[Start GIVEN RECORDS]

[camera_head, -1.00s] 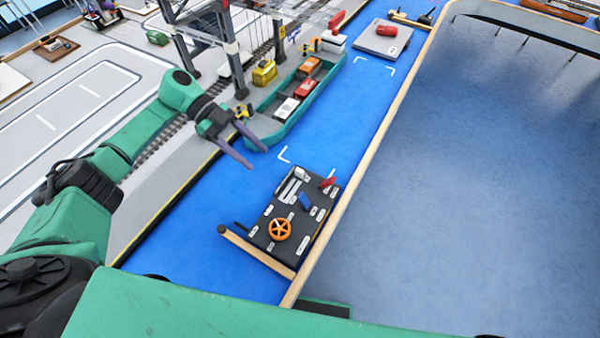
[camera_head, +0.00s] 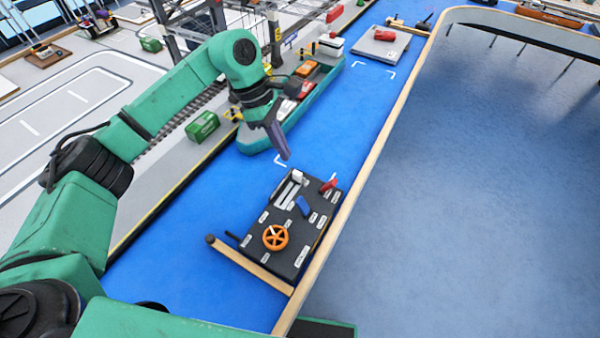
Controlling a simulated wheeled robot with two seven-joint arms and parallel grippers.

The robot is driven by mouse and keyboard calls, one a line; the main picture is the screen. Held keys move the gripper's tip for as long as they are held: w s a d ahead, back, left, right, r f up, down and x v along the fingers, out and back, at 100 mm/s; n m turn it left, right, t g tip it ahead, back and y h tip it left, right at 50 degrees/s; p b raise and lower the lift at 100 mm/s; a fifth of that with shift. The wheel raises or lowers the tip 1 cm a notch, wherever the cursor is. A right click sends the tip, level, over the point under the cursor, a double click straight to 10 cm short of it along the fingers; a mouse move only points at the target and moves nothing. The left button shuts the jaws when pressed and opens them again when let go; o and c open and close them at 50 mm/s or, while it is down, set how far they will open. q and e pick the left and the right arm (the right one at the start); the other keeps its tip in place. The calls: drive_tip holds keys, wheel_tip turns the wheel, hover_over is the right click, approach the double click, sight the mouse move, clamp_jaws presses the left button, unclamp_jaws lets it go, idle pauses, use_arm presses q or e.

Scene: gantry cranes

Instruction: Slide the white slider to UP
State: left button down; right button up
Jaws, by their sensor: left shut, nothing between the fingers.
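A black control panel (camera_head: 258,243) lies on the blue surface near the wooden rail. The white slider (camera_head: 297,176) sits near the far end of the panel, at the end of a pale slotted track. A red lever, a blue lever and an orange handwheel (camera_head: 275,237) share the panel. The small labels are too small to read. My left gripper (camera_head: 284,156) is shut and empty, fingers pointing down, just beyond the panel's far edge and apart from the slider. My right gripper is not in view.
A teal ship (camera_head: 257,144) with coloured containers lies behind my left gripper. A green container (camera_head: 202,126) stands on the quay to the left. A wooden rail (camera_head: 377,150) runs along the right, and a wooden bar (camera_head: 250,265) crosses the panel's near side.

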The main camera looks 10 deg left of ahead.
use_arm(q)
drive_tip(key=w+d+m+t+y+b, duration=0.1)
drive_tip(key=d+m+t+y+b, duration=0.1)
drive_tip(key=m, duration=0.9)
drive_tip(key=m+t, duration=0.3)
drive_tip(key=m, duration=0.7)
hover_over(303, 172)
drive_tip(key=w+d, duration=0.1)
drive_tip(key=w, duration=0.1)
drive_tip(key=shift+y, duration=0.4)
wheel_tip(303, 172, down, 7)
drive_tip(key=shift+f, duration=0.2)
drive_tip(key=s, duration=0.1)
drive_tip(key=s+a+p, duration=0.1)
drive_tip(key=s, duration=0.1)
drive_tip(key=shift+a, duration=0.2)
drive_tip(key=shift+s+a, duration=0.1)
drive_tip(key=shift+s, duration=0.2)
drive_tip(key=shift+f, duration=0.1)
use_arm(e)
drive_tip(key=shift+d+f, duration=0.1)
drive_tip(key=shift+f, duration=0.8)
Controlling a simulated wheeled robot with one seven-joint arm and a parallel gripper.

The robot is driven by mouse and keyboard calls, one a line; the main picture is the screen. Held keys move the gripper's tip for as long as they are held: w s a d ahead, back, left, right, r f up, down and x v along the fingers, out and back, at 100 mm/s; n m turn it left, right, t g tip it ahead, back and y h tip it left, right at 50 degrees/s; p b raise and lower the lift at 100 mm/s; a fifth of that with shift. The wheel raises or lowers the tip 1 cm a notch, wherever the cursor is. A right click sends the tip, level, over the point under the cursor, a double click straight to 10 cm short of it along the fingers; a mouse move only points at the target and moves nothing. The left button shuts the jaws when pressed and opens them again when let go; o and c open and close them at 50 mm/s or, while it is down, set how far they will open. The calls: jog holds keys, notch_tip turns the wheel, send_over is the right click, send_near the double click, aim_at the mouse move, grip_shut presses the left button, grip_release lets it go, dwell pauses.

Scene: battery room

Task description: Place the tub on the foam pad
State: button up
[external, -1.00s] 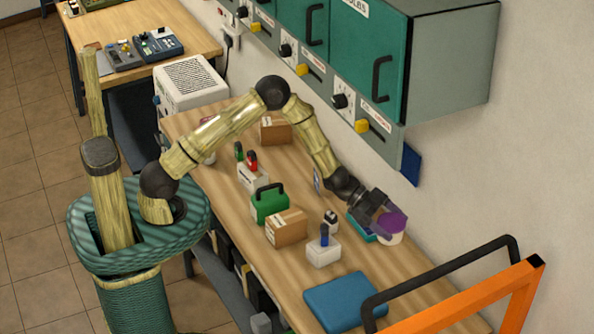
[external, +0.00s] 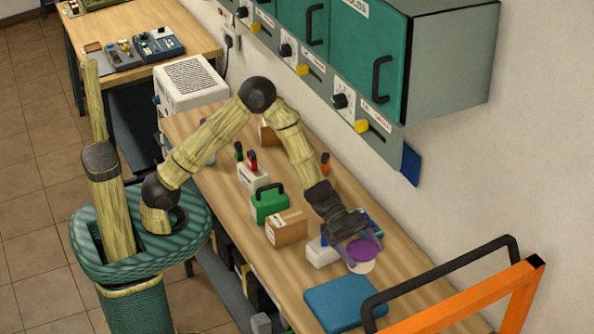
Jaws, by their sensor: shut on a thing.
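The tub (external: 364,266) is white with a purple lid. My gripper (external: 358,245) is shut on it and holds it over the bench, near the far right corner of the foam pad. The foam pad (external: 340,302) is a flat blue slab lying on the bench at its near end. The tub appears beside or slightly above the pad's far edge; its exact height is hard to tell. My gripper hides part of the tub's far side.
A white battery (external: 320,254) stands left of the tub. A cardboard box (external: 286,228) and a green case (external: 269,204) stand further left. An orange frame with a black handle (external: 485,296) rises at the right. Green wall cabinets (external: 357,50) hang above the bench.

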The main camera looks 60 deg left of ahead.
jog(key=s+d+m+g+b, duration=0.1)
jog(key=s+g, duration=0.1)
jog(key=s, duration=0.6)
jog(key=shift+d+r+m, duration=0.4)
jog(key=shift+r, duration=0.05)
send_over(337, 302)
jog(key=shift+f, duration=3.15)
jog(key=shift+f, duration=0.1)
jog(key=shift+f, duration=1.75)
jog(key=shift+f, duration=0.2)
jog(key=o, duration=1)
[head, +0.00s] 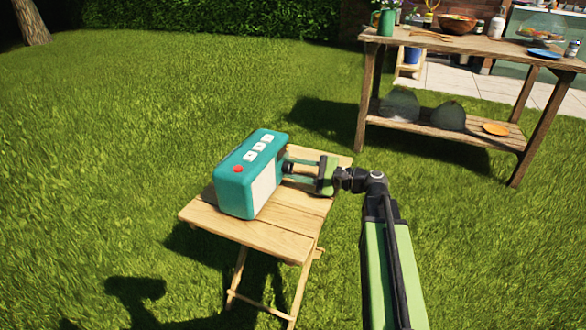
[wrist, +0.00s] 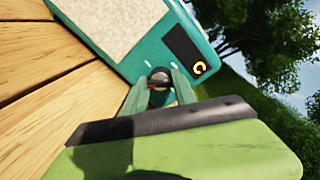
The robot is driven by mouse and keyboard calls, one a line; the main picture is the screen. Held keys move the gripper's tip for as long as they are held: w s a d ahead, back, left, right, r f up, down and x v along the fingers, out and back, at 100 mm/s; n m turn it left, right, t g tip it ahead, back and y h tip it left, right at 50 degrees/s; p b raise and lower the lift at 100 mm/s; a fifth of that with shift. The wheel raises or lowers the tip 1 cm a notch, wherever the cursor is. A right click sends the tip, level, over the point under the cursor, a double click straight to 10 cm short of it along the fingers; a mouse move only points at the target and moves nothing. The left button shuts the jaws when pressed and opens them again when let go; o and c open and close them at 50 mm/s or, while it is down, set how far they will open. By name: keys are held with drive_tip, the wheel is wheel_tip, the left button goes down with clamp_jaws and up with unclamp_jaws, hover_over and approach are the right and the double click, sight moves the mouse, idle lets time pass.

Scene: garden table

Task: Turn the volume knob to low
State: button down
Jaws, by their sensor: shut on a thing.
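A teal radio-like box (head: 236,184) stands on a small wooden folding table (head: 270,241). It has a pale front panel (head: 265,186), a red button (head: 238,169) and several white buttons on top. The wrist view shows the volume knob (wrist: 159,76), small, round and grey, on the box's front beside the pale panel. My gripper (head: 289,166) reaches in from the right and is shut on the knob, with one green finger on each side in the wrist view (wrist: 160,83). A dark panel (wrist: 184,48) with a yellow curved mark (wrist: 200,67) sits near the knob. The knob's setting cannot be read.
Open grass surrounds the small table.

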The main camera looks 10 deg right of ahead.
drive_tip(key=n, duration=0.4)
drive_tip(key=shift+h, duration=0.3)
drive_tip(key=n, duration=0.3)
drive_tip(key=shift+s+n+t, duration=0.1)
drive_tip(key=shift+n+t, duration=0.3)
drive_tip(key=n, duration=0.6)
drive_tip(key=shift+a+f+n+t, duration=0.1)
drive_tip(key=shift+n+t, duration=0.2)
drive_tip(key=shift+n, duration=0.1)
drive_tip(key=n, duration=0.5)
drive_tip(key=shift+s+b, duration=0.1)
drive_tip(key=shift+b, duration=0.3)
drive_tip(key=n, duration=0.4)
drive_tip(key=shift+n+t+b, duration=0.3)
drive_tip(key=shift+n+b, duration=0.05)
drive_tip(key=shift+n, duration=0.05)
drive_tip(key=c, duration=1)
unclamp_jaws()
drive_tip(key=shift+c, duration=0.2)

[End GIVEN RECORDS]

__WHAT IS NEEDED__: Take the records above and transcribe them exactly, dropping every picture.

__ANSWER FOR THE TASK__:
[camera_head, -1.00s] 
[camera_head, +0.00s] 
Controlling a simulated wheeled robot with two seven-joint arms and parallel grippers.

The robot is driven by mouse and keyboard calls, one a line; the main picture is the screen. Held keys move the gripper's tip for as long as they are held: w s a d ahead, back, left, right, r f up, down and x v along the fingers, out and back, at 100 mm/s; n m turn it left, right, t g tip it ahead, back and y h tip it left, right at 50 degrees/s; p b raise and lower the lift at 100 mm/s; a fifth of that with shift. The wheel raises or lowers the tip 1 cm a notch, wherever the cursor is. A right click sends the tip, level, over the point under the cursor, a double click straight to 10 cm short of it along the fingers; a mouse move only points at the target and moves nothing. The left button shuts the jaws when pressed and opens them again when let go; o and c open and close them at 50 mm/s or, while it is down, set how far they will open. q and e pick the left and the right arm (the right one at the start); the other keeps its tip in place. The calls: drive_tip holds keys, wheel_tip turns the wheel, hover_over is the right click, approach the double click, sight the mouse move, clamp_jaws presses the left button, unclamp_jaws lets it go, idle pauses, use_arm presses q or e.

Scene: gantry cranes

Instruction: Slide the white slider to UP
State: left button down; right button up
Jaws, by their sensor: left shut, nothing between the fingers.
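A black control panel (camera_head: 258,243) lies on the blue surface near the wooden rail. The white slider (camera_head: 297,176) sits near the far end of the panel, at the end of a pale slotted track. A red lever, a blue lever and an orange handwheel (camera_head: 275,237) share the panel. The small labels are too small to read. My left gripper (camera_head: 284,156) is shut and empty, fingers pointing down, just beyond the panel's far edge and apart from the slider. My right gripper is not in view.
A teal ship (camera_head: 257,144) with coloured containers lies behind my left gripper. A green container (camera_head: 202,126) stands on the quay to the left. A wooden rail (camera_head: 377,150) runs along the right, and a wooden bar (camera_head: 250,265) crosses the panel's near side.

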The main camera looks 10 deg left of ahead.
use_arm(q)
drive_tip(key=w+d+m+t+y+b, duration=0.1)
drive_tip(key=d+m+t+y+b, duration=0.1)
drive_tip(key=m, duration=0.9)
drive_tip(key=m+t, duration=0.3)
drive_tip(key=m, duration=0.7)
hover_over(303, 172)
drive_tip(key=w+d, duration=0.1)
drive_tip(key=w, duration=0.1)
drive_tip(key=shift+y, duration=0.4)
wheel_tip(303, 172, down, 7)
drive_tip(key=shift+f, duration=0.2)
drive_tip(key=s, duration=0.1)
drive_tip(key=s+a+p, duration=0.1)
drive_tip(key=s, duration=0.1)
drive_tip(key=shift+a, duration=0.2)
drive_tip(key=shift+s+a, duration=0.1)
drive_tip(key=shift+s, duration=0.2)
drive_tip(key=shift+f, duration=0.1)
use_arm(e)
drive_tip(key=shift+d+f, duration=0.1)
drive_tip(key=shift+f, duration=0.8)
Controlling a simulated wheeled robot with one seven-joint arm and a parallel gripper.

The robot is driven by mouse and keyboard calls, one a line; the main picture is the screen. Held keys move the gripper's tip for as long as they are held: w s a d ahead, back, left, right, r f up, down and x v along the fingers, out and back, at 100 mm/s; n m turn it left, right, t g tip it ahead, back and y h tip it left, right at 50 degrees/s; p b raise and lower the lift at 100 mm/s; a fifth of that with shift. The wheel raises or lowers the tip 1 cm a notch, wherever the cursor is. A right click sends the tip, level, over the point under the cursor, a double click straight to 10 cm short of it along the fingers; a mouse move only points at the target and moves nothing. The left button shuts the jaws when pressed and opens them again when let go; o and c open and close them at 50 mm/s or, while it is down, set how far they will open. The calls: jog holds keys, notch_tip turns the wheel, send_over is the right click, send_near the double click, aim_at the mouse move, grip_shut presses the left button, grip_release lets it go, dwell pauses.

Scene: battery room

Task description: Place the tub on the foam pad
State: button up
[external, -1.00s] 
[external, +0.00s] 
Jaws, by their sensor: shut on a thing.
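The tub (external: 364,266) is white with a purple lid. My gripper (external: 358,245) is shut on it and holds it over the bench, near the far right corner of the foam pad. The foam pad (external: 340,302) is a flat blue slab lying on the bench at its near end. The tub appears beside or slightly above the pad's far edge; its exact height is hard to tell. My gripper hides part of the tub's far side.
A white battery (external: 320,254) stands left of the tub. A cardboard box (external: 286,228) and a green case (external: 269,204) stand further left. An orange frame with a black handle (external: 485,296) rises at the right. Green wall cabinets (external: 357,50) hang above the bench.

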The main camera looks 60 deg left of ahead.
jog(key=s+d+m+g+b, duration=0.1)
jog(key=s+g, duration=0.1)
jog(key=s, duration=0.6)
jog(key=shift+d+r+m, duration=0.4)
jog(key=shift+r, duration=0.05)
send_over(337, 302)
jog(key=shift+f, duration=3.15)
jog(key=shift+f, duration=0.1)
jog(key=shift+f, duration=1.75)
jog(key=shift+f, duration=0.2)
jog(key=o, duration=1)
[head, +0.00s] 
[wrist, +0.00s] 
The robot is driven by mouse and keyboard calls, one a line; the main picture is the screen. Held keys move the gripper's tip for as long as they are held: w s a d ahead, back, left, right, r f up, down and x v along the fingers, out and back, at 100 mm/s; n m turn it left, right, t g tip it ahead, back and y h tip it left, right at 50 degrees/s; p b raise and lower the lift at 100 mm/s; a fifth of that with shift. The wheel raises or lowers the tip 1 cm a notch, wherever the cursor is. A right click sends the tip, level, over the point under the cursor, a double click straight to 10 cm short of it along the fingers; a mouse move only points at the target and moves nothing. The left button shuts the jaws when pressed and opens them again when let go; o and c open and close them at 50 mm/s or, while it is down, set how far they will open. By name: keys are held with drive_tip, the wheel is wheel_tip, the left button goes down with clamp_jaws and up with unclamp_jaws, hover_over and approach are the right and the double click, sight moves the mouse, idle lets time pass.

Scene: garden table

Task: Turn the volume knob to low
State: button down
Jaws, by their sensor: shut on a thing.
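A teal radio-like box (head: 236,184) stands on a small wooden folding table (head: 270,241). It has a pale front panel (head: 265,186), a red button (head: 238,169) and several white buttons on top. The wrist view shows the volume knob (wrist: 159,76), small, round and grey, on the box's front beside the pale panel. My gripper (head: 289,166) reaches in from the right and is shut on the knob, with one green finger on each side in the wrist view (wrist: 160,83). A dark panel (wrist: 184,48) with a yellow curved mark (wrist: 200,67) sits near the knob. The knob's setting cannot be read.
Open grass surrounds the small table.

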The main camera looks 10 deg right of ahead.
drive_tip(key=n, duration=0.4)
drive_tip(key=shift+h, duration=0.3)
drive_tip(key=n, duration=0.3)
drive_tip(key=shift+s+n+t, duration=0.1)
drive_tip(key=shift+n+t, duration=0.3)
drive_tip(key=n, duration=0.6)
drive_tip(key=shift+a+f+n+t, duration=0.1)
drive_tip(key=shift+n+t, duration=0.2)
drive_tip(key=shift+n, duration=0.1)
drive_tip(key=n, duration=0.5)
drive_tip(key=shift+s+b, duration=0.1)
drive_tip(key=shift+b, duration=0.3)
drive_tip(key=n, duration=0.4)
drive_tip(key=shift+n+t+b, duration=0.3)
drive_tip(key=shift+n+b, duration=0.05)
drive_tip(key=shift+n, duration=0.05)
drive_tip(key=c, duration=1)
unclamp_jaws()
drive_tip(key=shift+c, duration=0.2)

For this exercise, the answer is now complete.